(Set exercise): Find and copy every line in the records that includes the string "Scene".

Recorded robot episodes:
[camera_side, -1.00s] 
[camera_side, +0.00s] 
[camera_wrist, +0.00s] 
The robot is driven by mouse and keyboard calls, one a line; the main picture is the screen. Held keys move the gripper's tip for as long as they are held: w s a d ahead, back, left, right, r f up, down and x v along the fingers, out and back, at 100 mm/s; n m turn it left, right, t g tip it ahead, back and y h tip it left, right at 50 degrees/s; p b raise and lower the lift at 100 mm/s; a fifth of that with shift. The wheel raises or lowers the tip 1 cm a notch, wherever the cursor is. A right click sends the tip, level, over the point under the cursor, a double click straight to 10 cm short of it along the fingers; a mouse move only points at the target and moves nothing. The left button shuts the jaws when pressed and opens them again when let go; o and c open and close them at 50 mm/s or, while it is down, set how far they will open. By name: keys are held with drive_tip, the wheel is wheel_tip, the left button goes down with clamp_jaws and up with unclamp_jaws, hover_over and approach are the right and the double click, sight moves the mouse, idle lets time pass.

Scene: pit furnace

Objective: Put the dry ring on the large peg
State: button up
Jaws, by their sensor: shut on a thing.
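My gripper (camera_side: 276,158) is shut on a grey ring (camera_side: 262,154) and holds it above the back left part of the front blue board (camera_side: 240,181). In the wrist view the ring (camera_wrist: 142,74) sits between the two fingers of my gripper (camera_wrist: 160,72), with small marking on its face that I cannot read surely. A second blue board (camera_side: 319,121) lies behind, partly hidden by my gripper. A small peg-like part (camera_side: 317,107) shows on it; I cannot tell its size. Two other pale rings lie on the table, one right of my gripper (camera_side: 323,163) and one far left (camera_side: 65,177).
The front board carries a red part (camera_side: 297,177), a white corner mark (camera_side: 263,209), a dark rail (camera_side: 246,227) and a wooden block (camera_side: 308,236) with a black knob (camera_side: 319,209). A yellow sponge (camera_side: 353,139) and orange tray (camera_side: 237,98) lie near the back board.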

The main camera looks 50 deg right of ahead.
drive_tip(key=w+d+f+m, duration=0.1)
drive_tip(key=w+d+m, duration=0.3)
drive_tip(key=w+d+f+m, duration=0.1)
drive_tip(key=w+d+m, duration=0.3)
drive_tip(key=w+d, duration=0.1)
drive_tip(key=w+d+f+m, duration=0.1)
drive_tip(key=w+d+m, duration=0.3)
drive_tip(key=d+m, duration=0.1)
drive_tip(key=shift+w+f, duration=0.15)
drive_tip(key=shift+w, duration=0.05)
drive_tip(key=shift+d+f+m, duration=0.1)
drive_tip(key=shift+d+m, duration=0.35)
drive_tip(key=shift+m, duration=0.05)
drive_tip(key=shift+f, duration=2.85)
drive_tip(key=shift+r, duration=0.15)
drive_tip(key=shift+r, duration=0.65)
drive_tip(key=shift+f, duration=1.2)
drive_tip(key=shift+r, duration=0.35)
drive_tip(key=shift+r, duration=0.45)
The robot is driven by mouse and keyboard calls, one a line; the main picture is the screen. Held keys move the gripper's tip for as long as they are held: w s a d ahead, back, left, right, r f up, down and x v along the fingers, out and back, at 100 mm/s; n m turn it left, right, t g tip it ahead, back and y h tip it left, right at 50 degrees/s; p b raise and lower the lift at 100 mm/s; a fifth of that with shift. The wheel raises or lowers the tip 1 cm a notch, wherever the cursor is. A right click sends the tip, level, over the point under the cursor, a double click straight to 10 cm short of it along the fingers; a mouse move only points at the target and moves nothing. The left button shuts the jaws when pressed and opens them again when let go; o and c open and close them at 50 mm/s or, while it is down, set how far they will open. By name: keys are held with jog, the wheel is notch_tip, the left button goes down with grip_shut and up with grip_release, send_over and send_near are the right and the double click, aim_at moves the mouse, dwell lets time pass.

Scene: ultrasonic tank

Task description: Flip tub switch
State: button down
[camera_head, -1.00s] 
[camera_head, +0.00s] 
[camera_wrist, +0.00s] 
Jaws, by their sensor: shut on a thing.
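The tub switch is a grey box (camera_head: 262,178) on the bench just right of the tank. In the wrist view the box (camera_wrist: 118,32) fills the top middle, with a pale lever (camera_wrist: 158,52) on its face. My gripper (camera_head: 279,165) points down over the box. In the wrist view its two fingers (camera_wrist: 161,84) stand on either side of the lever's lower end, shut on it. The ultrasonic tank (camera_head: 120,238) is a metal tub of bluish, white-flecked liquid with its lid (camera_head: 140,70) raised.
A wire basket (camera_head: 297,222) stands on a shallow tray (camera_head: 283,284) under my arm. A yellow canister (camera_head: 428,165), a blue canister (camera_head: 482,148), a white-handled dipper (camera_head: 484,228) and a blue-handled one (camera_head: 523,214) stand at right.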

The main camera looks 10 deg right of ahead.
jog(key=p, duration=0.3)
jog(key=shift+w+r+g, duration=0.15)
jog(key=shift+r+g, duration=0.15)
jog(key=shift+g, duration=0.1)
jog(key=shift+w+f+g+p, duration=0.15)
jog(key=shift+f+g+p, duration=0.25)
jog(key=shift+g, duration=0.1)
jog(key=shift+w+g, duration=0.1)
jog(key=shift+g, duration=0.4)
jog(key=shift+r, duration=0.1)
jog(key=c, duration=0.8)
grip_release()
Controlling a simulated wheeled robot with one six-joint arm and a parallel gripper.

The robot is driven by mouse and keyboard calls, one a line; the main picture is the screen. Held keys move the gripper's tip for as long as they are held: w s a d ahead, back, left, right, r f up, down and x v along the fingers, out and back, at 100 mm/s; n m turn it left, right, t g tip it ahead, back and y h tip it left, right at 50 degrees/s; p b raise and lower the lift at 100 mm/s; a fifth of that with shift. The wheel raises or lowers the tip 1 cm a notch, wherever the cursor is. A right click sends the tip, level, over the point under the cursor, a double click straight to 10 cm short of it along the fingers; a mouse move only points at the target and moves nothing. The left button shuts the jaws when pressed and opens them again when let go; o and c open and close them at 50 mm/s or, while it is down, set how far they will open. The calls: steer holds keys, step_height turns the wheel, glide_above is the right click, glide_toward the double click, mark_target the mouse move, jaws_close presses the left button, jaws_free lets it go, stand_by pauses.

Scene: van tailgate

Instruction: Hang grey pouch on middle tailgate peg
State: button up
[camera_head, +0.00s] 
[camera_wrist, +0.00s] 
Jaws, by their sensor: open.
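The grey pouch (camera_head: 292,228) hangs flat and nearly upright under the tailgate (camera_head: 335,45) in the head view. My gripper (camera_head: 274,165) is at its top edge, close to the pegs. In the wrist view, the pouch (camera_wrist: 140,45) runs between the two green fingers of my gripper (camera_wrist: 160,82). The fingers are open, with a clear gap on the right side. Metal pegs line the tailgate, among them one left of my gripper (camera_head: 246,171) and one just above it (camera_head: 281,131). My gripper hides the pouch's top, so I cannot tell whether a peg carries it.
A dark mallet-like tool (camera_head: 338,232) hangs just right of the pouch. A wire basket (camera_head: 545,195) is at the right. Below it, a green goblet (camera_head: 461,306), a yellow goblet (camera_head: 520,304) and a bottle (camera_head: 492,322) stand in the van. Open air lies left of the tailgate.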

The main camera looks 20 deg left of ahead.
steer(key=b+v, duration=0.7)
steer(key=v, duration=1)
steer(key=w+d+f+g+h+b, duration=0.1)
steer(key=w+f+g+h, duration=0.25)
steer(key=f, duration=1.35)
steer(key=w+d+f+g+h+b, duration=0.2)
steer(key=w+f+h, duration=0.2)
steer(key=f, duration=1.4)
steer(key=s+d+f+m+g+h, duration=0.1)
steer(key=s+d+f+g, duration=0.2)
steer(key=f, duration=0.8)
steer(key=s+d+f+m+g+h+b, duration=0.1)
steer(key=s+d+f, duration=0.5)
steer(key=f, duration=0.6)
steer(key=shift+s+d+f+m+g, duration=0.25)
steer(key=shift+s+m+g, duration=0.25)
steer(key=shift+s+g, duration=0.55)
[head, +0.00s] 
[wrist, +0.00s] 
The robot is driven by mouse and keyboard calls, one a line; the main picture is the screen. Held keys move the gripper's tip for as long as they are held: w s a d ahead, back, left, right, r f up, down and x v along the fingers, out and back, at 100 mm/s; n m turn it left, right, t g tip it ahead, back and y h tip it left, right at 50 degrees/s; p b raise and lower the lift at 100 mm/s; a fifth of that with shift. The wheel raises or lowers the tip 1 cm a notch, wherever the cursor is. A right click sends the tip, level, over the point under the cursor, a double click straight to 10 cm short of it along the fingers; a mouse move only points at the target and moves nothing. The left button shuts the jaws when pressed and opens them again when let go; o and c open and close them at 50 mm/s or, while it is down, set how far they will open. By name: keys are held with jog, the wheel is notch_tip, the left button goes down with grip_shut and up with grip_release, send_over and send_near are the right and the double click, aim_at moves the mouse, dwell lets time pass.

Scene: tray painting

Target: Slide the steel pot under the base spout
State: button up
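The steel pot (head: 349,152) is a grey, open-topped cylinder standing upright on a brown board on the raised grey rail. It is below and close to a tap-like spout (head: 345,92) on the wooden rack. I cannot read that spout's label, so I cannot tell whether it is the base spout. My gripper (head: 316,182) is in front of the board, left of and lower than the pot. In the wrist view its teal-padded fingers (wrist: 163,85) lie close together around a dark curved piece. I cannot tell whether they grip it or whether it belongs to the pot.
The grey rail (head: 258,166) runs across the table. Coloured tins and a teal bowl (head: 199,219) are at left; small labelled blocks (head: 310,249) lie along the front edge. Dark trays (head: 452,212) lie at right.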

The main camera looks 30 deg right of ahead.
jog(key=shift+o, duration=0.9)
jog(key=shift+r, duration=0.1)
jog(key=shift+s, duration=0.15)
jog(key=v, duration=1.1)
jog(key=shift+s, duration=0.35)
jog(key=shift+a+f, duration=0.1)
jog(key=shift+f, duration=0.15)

(Written response):
Scene: pit furnace
Scene: ultrasonic tank
Scene: van tailgate
Scene: tray painting

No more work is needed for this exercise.